Tel Aviv stocks swung to a mixed ending on Tuesday in a session marked by investors punishing insurance stocks following fee reforms considered likely to damage the sector’s profits.
While the benchmark TA-25 index fluctuated throughout, only to end 0.3% higher at 1,120 points, the index of insurance companies fell 3.6%, led south by the 5% drop in shares of Clal Insurance.
Although the insurance companies indeed weighed on the indexes, the broader TA-100 index finished slightly in the green, at 1,020 points. But all the narrow-sector indexes finished in the red, albeit not by much. Tech stocks eased down about 0.3% and the TA-Biomed index lost 0.2%. The Real Estate-15 index lost 0.7%.
Total turnover remained low at a billion shekels.
The decision fell on Monday, at the highest levels of government, to gradually lower the maximum permitted management fees for provident funds to 1.05% of managed assets a year by 2014.
During the session, the index tracking insurance companies fell by as much as 6% in anticipation of a hit to their revenues and profits, though by the closing, they had clawed back enough ground to end “just” 3.6% in the red. Clal Insurance lost 5%, Harel fell by 3.4%, Menora by 3.3%, Migdal (the biggest of the pack) by 3%, and Phoenix lost 2.6%.
Also standing out was Israel Chemicals, which gained 4% on news that it’s on the short list of companies to buy Eilat Port.
In fact one thing that didn’t seem to move Tel Aviv investors on Tuesday was developments in Europe. It is true that the agreement achieved for the second bailout for Greece, a 130-billion-euro package, is good news, remarked Erez Golan, head of the Discount Bank dealing room. But investors had anticipated it and the news is reflected in the share prices, he says: That’s why shares have been rising since last week.
As for the insurance companies, he pointed out that fees from managing provident funds are a significant contributor to profit.
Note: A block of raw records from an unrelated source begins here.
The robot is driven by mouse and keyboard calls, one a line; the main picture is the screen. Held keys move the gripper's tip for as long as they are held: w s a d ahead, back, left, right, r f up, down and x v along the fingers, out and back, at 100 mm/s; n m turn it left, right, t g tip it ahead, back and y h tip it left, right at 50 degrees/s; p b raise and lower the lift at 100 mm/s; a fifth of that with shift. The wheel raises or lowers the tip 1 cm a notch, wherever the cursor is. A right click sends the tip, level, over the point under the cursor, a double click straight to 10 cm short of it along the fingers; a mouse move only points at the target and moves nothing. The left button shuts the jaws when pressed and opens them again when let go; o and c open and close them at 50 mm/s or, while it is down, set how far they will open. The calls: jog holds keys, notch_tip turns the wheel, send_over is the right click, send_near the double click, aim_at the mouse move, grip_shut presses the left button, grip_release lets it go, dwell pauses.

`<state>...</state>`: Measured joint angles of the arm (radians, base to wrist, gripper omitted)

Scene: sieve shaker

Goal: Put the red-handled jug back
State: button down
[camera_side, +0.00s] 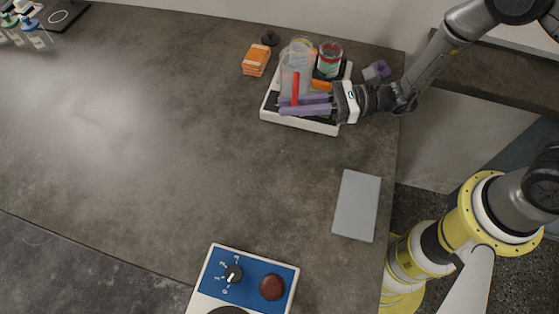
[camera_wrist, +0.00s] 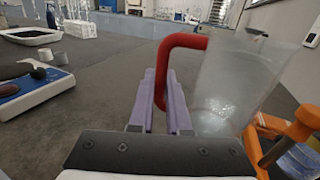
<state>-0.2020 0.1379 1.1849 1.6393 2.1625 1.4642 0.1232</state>
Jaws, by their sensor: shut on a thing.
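The red-handled jug is a clear jug (camera_side: 294,62) with a red handle (camera_side: 295,88). It stands upright at the left part of a white-rimmed tray (camera_side: 268,116); whether its base touches the tray floor is hidden. My gripper (camera_side: 285,106) comes in from the right, its purple fingers level and shut on the red handle. In the wrist view the fingers (camera_wrist: 166,95) reach forward to the handle (camera_wrist: 160,62), and the jug's clear body (camera_wrist: 232,75) stands to their right. The fingertips' contact with the handle is partly hidden.
The tray also holds a red-and-green-labelled jar (camera_side: 330,58) and an orange item (camera_side: 322,85). A grey pad (camera_side: 356,205) and a blue control box (camera_side: 250,277) lie nearer; the table's middle is clear.

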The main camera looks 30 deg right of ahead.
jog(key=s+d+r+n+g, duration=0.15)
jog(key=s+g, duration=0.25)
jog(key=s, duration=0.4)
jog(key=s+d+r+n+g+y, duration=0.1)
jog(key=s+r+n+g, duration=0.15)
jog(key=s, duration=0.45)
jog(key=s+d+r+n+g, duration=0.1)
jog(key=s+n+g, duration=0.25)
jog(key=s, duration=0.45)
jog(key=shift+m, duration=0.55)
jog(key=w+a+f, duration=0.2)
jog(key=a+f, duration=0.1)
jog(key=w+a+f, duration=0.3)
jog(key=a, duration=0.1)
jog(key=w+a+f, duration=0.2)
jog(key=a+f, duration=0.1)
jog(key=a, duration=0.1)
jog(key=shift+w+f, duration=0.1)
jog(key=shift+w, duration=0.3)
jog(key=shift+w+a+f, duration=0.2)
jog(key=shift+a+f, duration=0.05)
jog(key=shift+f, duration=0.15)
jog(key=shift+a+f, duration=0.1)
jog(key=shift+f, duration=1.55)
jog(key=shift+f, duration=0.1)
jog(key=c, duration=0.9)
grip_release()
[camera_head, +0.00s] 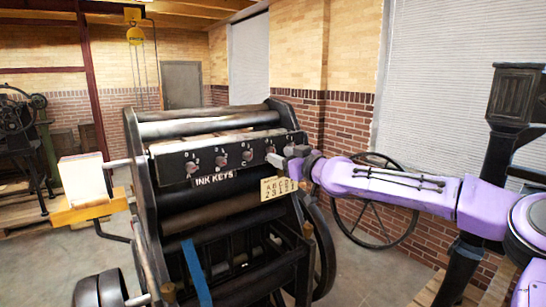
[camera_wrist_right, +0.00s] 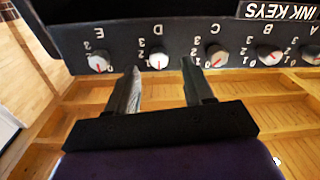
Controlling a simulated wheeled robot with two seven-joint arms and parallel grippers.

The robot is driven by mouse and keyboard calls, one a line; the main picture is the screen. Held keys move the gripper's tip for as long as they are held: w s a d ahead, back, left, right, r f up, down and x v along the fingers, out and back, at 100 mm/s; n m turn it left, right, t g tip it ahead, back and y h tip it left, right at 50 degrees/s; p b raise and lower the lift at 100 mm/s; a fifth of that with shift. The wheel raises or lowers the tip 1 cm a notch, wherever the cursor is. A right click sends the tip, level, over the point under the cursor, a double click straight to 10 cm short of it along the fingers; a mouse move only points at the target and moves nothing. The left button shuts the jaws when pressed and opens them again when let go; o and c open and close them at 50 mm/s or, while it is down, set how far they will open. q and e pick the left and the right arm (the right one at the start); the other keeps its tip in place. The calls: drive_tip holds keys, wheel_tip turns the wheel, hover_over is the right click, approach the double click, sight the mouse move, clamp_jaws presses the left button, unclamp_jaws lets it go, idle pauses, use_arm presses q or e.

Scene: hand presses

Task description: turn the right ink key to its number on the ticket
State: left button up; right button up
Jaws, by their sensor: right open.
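The ink key panel (camera_head: 230,157) is a dark bar across the press, lettered INK KEYS, with a row of pale round knobs. The right wrist view shows it upside down, with key E (camera_wrist_right: 99,62), key D (camera_wrist_right: 158,60), key C (camera_wrist_right: 216,57) and key B (camera_wrist_right: 269,56), each with a red mark and small digits. My right gripper (camera_wrist_right: 159,68) is open, its fingertips either side of key D, with no clear grip on it. In the head view my right gripper (camera_head: 276,158) is at the panel's right end, hiding key E. The ticket (camera_head: 279,187) hangs below, letters over digits, too small to read surely.
The black press (camera_head: 165,128) with rollers fills the middle. A white block (camera_head: 82,178) sits on an orange shelf (camera_head: 90,210) at its left. A spoked wheel (camera_head: 375,215) stands behind my right arm.

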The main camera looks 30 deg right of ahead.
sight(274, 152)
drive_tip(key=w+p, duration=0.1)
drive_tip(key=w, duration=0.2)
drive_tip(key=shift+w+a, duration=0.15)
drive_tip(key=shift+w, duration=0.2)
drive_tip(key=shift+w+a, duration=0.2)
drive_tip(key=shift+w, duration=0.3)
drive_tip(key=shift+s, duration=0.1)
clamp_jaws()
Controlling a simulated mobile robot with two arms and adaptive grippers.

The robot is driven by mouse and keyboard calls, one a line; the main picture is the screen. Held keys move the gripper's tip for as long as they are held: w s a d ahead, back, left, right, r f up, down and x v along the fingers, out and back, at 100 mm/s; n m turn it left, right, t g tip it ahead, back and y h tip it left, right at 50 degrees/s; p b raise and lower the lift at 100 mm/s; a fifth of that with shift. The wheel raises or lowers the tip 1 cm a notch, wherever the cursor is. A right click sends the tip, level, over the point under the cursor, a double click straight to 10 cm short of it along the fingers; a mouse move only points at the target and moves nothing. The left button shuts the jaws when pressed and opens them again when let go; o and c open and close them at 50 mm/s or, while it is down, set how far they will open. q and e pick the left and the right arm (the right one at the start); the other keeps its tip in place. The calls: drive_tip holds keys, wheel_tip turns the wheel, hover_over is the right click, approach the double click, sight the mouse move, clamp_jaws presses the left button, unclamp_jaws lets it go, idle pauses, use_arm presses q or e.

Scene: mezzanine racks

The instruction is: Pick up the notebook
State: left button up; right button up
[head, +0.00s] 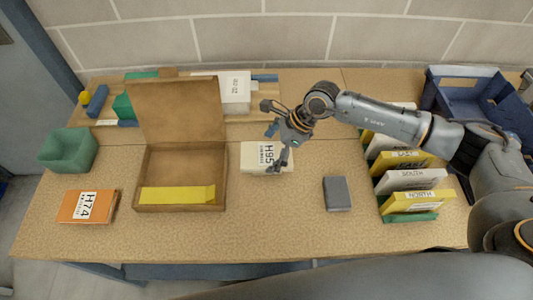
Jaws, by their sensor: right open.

World markets were equally unmoved by the Greek bailout. Amid skepticism that it’s a genuine solution for the debt-beleaguered Mediterranean country, European stocks fell across the board on Tuesday. UK shares lost 0.4%, German stocks fell by 0.7% and the French benchmark lost 0.2%. Further testimony to the dubiety investors feel about the rescue for Greece came from gold, which rose 1% in price to its highest level in two weeks. When feeling jittery, investors like to hunker down in gold. “Gold gets a boost from the EU kicking the can down the road,” said Rob Kurzatkowski, senior commodity analyst at optionsXpress. Or in English: The bailout may defer the meltdown but not prevent it, many suspect.